In which we take a deep breath and declare the best 50 works of New Zealand non-fiction – books, journals, and various assorted printed material. Yow!
Right then! Let us continue with the countdown to the greatest works of non-fiction ever published in New Zealand, as selected by a conscientious, hand-wringing panel of male and female literary busybodies in Auckland, Wellington, and Christchurch.
Although paraphernalia and periodicals were included, newspapers were regretfully excluded. It was a matter of geography. Easy to say that the New Zealand Herald has had more of an impact and is generally just a lot better than the Sunday Star-Times; but who can say it’s more important than, say, the Greymouth Evening Star?
Blogs were also excluded, because, you know, fucken blogs! Tagging is ugly, and skywriting is too wacky, and would have lowered the list’s tone – the Spinoff Review of Books is an online literary journal, not a commercial radio breakfast show.
Beehive Matches came in at 101.
As an aside, while only seven women authors featured in the list from 100 to 51, the number in this elite group is 19. The cream rises to the top, sort of thing.
Anyway! Here, then, are the best of the best of the works devoted to the real.

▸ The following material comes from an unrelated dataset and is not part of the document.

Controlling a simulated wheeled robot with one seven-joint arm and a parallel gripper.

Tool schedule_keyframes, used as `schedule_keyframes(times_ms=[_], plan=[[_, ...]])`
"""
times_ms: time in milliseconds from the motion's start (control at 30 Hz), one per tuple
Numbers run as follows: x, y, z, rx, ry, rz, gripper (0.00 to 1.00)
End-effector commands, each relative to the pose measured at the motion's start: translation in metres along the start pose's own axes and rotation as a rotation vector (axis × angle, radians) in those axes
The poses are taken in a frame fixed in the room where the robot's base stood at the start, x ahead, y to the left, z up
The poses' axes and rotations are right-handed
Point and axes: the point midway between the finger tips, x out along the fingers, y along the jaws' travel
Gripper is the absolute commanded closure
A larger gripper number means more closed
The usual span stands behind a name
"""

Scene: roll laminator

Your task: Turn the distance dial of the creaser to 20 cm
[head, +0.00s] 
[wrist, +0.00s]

Click here to read part one – The greatest New Zealand works of non-fiction ever, 100-51
50 The Mask of Sanity, James McNeish (1995): David Bain did it, wrote McNeish. The law has declared McNeish got it wrong. He wrote his book after the first trial. As reportage, it’s outstanding; as writing, it’s powerful; as psychological study, it’s quite likely utterly bogus. Maybe.
49 Historic Houses, Linda Burgess (2007): A lovely record of nineteenth century homes, from tiny cob cottages to country mansions, by one of our best prose stylists.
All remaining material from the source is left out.